Compare this to the MEI curve. What do we see?

A mighty upward shift in 1976/77. Before this, the curve is generally running below the zero line. After, the curve is generally above. But what about the trend? It starts falling directly from 1977 onwards. It's basically negative all the way 'till today. Yet the world has become warmer and warmer during this same period. Since a few years back now the MEI/NINO3.4 curve fluctuates around the zero line, straddling the border between El Niño and La Niña dominance.



E.M. Smith - Tropopause Rules

I find it peculiar that everyone is so taken in by the whole notion of the so-called 'radiative greenhouse effect' being such an ingrained necessity, such a self-evident, requisite part, as it were, of our atmosphere's inner workings. The 'truth' and the 'reality' of the effect is completely taken for granted, a priori. And yet, the actual effect is still only a theoretical construct.

In fact, when looking at the real Earth system, it's quite evident that this effect is not what's setting the surface temperature of our planet.

The whole thing is actually pretty obvious.

The Earth, a rocky sphere at a distance from the Sun of ~149.6 million kilometers, where the Solar irradiance comes in at 1361.7 W/m2, with a mean global albedo, mostly from clouds, of 0.3 and with an atmosphere surrounding it containing a gaseous mass held in place by the planet's gravity, producing a surface pressure of ~1013 mb, with an ocean of H2O covering 71% of its surface and with a rotation time around its own axis of ~24h, boasts an average global surface temperature of +15°C (288K).

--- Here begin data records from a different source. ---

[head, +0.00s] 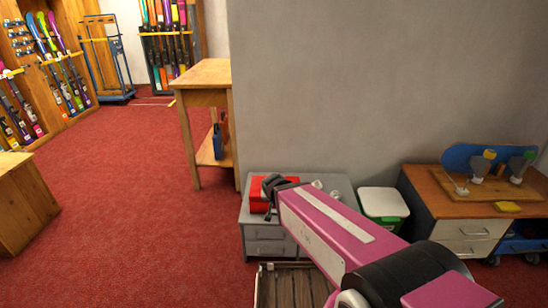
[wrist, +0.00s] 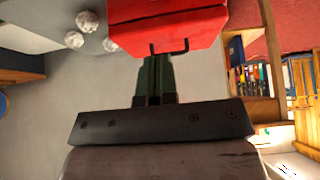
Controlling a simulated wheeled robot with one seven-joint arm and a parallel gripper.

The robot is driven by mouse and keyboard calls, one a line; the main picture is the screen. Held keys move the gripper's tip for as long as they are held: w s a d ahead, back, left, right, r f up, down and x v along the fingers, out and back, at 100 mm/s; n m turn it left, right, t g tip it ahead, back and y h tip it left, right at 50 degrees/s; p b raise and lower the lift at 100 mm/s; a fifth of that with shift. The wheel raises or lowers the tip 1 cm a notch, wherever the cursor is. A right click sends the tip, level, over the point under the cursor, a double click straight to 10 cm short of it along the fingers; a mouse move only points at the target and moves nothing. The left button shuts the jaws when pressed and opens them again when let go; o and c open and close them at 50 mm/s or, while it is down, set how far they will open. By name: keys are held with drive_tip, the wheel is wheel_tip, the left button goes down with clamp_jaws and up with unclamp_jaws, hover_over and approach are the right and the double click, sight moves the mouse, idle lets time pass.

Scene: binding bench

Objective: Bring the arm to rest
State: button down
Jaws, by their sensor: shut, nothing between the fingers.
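My arm, pink with dark joints, reaches forward from the lower right of the head view, over a low grey drawer cabinet (head: 270,234). My gripper (head: 269,196) is at its far end, in front of a red box (head: 258,182). In the wrist view my gripper (wrist: 155,62) has its dark green fingers together with nothing between them. The red box (wrist: 165,22) with a dark handle lies just beyond the fingertips. I cannot tell whether they touch it.
White crumpled balls (wrist: 75,39) lie near the box. A white-lidded green bin (head: 381,203) stands right of the cabinet, then a wooden-topped bench (head: 438,192). A slatted wooden thing (head: 290,287) is below my arm. A wooden table (head: 205,74) stands left; red carpet (head: 110,200) is clear.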

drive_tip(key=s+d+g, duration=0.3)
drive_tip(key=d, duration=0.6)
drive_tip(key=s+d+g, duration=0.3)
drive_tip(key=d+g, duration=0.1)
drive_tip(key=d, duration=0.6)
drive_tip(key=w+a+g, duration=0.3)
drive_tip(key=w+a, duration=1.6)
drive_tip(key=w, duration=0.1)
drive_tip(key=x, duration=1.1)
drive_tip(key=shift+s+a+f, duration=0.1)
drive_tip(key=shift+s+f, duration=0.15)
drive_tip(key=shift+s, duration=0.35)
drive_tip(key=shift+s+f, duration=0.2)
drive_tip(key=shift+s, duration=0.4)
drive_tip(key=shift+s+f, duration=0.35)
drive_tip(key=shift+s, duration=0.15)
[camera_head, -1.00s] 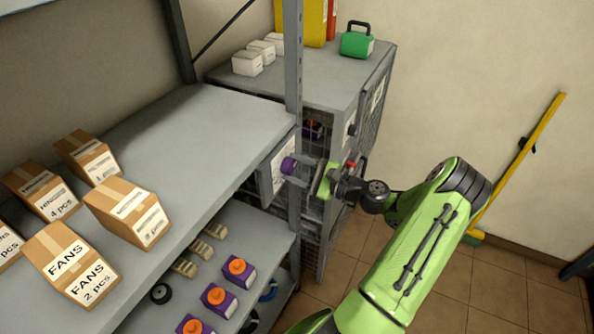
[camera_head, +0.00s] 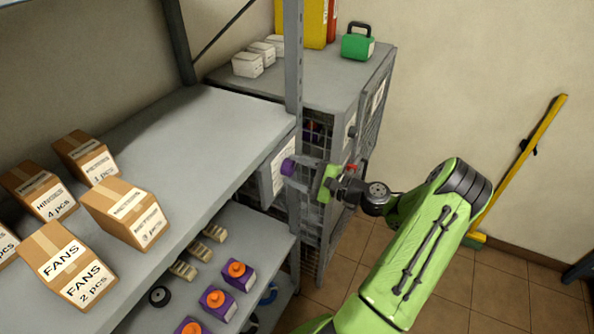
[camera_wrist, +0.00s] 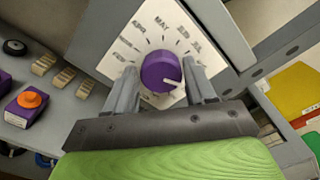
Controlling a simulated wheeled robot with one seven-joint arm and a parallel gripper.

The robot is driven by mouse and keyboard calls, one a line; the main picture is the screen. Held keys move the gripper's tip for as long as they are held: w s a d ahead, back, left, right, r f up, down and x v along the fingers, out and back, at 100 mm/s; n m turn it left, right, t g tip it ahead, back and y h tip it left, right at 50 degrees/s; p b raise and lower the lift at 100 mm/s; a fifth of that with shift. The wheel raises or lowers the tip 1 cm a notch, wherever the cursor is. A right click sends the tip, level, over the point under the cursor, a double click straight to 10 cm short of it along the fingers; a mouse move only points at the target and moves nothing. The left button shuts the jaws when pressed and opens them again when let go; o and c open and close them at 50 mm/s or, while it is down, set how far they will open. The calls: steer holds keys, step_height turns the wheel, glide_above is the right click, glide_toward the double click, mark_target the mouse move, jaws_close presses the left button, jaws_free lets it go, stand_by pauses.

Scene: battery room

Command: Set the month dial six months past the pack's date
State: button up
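The month dial is a purple knob (camera_wrist: 160,72) on a white plate (camera_wrist: 118,60) with month names around it. APR and MAY read near the top; other names are blurred or covered. The knob's white pointer faces lower right, towards my right finger, which hides the label there. In the head view the knob (camera_head: 288,167) sits by the shelf post. My gripper (camera_wrist: 162,88) has one finger on each side of the knob, very close; I cannot tell whether they press on it. No date on a pack is legible, and I cannot tell which object is the pack.
Purple boxes with orange caps (camera_head: 217,300) stand on the lower shelf. Cardboard boxes (camera_head: 125,212) stand on the upper shelf (camera_head: 185,130). A wire cabinet (camera_head: 320,75) behind carries a green case (camera_head: 357,42). Floor to the right is mostly clear.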

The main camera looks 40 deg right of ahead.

Why this specific temperature? Because, with an atmosphere weighing down upon us with the particular pressure that ours exerts, this is the temperature level the surface has to reach and stay at for the global convectional engine to be able to pull enough heat away fast enough from it to be able to balance the particular averaged out energy input from the Sun that we experience.

It's that simple.

The higher the net energy input at the surface, the higher the potential surface temperature and the more powerful the convection – the higher the tropopause is located (pushed). This is all intimately connected and readily observable – compare the tropics with the polar regions.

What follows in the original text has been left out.